Asia De Matteis, di Casarano (Lecce), studia a Pavia e alla domanda cosa serve per avere dei prezzi accessibili per tornare a casa per le feste ha dato la seguente risposta: «Serve un tetto nazionale ai prezzi per tutte le categorie di fuorisede, sia studenti che lavoratori. E agevolazioni per i rientri a casa. Almeno a Natale…».
Chiaramente il tema viene affrontato con un’ottica che guarda all’ultimo step. Quello relativo al pagamento del biglietto nei momenti di maggiore tensione dei prezzi, quando tutti vogliono tornare a casa per passare le feste con i propri cari. Così ragiona la studentessa dimenticando le ragioni profonde del fenomeno. Il tema è infatti di quelli che ha una risposta a breve e una a lungo termine.
Oggi per consentire di riunire famiglie separate da esigenze diverse non vi è altra soluzione che assistere coloro che hanno l’esigenza di raggiungere le destinazioni di origine, caricando il costo sulla fiscalità generale. E questo lo si fa con metodi diversi. Uno può essere il treno speciale della speranza, organizzato dalla Regione Siciliana, con ricchi premi e cotillon, con un convoglio che partirà da Torino e scenderà fino a Messina passando per Milano, Bologna e Firenze, Roma, Salerno.
Considerato che ci vogliono oltre duecentocinquanta euro per andare da Milano a Messina in treno nei momenti clou, per un totale di due intercity e diciotto ore di viaggio. Un incubo. Sempre ammesso di trovare posto.

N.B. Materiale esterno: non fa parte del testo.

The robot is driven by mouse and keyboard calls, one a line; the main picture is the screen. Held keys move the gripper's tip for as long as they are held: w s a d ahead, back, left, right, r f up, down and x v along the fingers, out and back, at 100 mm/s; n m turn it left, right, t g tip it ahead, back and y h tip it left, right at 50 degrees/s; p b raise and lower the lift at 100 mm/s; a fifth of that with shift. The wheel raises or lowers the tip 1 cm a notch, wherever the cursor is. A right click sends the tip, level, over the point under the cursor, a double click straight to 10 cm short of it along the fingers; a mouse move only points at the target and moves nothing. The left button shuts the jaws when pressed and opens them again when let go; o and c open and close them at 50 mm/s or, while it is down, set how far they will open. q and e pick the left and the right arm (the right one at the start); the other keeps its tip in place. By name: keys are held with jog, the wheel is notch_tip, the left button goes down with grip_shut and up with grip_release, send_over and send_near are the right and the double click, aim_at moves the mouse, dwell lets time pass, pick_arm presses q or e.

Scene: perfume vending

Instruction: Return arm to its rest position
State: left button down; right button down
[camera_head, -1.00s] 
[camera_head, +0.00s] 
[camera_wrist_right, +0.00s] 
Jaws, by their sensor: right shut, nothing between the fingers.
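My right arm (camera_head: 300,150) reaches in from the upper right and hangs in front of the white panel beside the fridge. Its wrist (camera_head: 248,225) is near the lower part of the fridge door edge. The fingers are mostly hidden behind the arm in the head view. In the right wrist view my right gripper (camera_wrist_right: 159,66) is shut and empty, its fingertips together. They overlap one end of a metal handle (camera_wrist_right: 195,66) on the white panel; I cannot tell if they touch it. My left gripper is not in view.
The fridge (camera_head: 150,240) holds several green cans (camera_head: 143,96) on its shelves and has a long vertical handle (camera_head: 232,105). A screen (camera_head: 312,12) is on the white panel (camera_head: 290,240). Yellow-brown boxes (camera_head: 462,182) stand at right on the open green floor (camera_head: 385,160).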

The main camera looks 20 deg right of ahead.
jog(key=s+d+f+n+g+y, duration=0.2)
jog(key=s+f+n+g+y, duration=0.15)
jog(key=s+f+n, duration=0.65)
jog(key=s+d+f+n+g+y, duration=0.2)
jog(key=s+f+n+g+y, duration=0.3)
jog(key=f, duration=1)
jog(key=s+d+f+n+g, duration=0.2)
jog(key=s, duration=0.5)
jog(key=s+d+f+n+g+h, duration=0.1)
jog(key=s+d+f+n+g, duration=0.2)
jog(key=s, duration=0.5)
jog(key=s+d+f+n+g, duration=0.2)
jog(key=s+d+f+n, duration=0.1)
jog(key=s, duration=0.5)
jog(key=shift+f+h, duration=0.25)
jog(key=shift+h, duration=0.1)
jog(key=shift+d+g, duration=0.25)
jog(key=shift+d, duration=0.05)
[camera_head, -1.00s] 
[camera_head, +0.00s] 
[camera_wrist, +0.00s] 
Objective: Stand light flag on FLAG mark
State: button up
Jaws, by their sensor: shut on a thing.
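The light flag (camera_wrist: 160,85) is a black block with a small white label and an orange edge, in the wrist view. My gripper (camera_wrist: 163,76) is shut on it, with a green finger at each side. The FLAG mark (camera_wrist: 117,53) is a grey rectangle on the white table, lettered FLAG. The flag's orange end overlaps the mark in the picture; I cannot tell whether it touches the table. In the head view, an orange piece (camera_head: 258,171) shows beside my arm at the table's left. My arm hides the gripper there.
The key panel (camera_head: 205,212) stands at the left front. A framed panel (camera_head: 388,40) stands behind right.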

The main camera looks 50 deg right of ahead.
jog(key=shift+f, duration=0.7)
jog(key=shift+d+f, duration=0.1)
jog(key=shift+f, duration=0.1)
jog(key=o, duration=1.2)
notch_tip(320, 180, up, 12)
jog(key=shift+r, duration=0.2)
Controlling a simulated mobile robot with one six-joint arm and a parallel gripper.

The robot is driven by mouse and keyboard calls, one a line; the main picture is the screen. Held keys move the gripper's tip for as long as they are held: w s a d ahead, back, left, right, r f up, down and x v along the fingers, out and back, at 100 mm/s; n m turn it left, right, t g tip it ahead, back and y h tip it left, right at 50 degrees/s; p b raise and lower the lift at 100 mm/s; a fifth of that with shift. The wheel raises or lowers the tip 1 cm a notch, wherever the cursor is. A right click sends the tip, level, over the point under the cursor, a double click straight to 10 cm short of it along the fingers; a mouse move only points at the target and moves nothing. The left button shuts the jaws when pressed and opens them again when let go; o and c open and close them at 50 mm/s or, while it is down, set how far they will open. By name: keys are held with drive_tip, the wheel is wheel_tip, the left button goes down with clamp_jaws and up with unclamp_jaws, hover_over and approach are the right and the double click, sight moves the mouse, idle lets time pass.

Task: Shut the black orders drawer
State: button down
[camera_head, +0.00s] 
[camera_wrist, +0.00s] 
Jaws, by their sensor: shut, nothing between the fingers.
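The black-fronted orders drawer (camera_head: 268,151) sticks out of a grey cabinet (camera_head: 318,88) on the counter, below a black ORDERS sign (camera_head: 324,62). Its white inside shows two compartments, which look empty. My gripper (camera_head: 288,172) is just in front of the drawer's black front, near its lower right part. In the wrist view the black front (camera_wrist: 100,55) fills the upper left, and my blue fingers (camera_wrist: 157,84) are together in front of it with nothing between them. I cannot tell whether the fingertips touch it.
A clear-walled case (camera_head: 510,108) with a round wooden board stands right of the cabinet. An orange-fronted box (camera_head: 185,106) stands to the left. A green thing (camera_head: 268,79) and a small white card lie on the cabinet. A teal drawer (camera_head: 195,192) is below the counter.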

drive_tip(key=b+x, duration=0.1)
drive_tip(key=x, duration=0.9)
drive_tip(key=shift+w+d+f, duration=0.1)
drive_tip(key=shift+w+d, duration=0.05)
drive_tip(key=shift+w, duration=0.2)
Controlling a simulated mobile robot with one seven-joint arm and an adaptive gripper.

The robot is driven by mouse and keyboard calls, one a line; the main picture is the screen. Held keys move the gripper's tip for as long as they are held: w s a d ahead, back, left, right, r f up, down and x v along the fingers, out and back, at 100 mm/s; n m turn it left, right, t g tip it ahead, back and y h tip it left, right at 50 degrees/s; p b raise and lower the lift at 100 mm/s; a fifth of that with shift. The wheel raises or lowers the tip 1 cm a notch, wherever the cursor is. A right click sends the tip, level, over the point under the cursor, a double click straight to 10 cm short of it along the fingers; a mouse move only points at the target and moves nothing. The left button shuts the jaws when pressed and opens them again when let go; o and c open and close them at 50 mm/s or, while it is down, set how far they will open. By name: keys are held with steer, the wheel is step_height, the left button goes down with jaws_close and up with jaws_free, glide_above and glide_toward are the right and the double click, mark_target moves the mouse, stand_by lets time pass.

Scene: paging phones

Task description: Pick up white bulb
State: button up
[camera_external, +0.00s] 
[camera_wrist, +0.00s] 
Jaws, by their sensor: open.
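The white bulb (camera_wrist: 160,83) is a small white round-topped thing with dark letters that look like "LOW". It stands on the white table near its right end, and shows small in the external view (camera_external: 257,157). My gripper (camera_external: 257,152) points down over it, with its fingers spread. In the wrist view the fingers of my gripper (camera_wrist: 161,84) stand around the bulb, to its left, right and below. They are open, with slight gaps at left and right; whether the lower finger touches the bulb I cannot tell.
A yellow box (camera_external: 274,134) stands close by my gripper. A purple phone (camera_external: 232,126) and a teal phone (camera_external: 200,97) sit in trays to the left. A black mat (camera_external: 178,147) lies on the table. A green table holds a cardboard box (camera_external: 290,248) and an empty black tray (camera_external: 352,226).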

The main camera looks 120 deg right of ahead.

CARO RIENTRI, IL RINCARO DELLE COMPAGNIE AEREE E BIGLIETTI FERROVIARI


Biglietti ferroviari e ticket delle compagnie aeree low cost infatti hanno fatto registrare rincari enormi negli ultimi anni. Colpa del dynamic pricing, un algoritmo che aumenta a dismisura il prezzo dei viaggi nei momenti di maggior richiesta e lo fa calare negli altri. Quando, però, sono in pochi a cercare una prenotazione. Oppure rimborsando la metà del prezzo del volo aereo, insomma con sistemi che aiutano tutti coloro che sono distanti da casa a rientrare senza dover subire un salasso equivalente a metà dello stipendio di un mese.
Ma se è tollerabile anzi auspicabile che tutto questo avvenga per facilitare la riunione delle famiglie nei periodi sacri delle feste, non si può dimenticare che il motivo per cui questo avviene risiede nella mancanza di concorrenza tra i vari mezzi di trasporto. Infatti da qualche anno a questa parte tali aumenti non riguardano le tratte di tutta l’Italia settentrionale e centrale, nella quale la concorrenza tra i voli aerei e le tratte ferroviarie è tale per cui il prezzo viene calmierato dalle alternative possibili.


RINCARI SOLO PER RIENTRI AL SUD


Tali opzioni alternative non esistono invece da Napoli in giù, considerato che il trasporto ferroviario è particolarmente lento e spesso non costituisce un’alternativa praticabile. Se poi si aggiunge la mancanza di un collegamento stabile tra la Sicilia e lo Stivale, che comporta un tempo vicino alle due ore, per l’attraversamento in treno o in auto, si capisce come utilizzare il mezzo ferroviario o quello automobilistico diventa estremamente complicato.
Ma il tema di fondo che va affrontato è che questi movimenti di massa, per cui ogni anno 100.000 persone si trasferiscono dal Mezzogiorno nella cosiddetta Padania, devono essere bloccati o scoraggiati.
Certamente non impedendo a chi vuole andare via di poterlo fare, ma dando opzioni alternative a chi vuole rimanere. La fuga alla ricerca del diritto al lavoro, ma anche alla ricerca di tutti gli altri diritti, alla sanità, a una buona formazione, deve finire. Perché quello che sembra assolutamente naturale non le è affatto.
Non è ineluttabile che si spostino le persone dove c’è il lavoro e che non avvenga il contrario. Cioè si sposti il lavoro dove ci sono le persone; non è un detto evangelico che una buona sanità debba essere cercata con un volo low cost, ormai non più tale, perché sarebbe corretto che si potesse trovare un’assistenza adeguata in qualunque parte del Paese si nasca.
Non è quindi naturale che i genitori e i nonni abitino a migliaia di chilometri da dove possono trovare un’ipotesi di futuro i loro figli e nipoti. Abbiamo introiettato talmente un approccio distorto, considerandolo normale, che non si riesce più a capire la differenza tra emigrazione e mobilità.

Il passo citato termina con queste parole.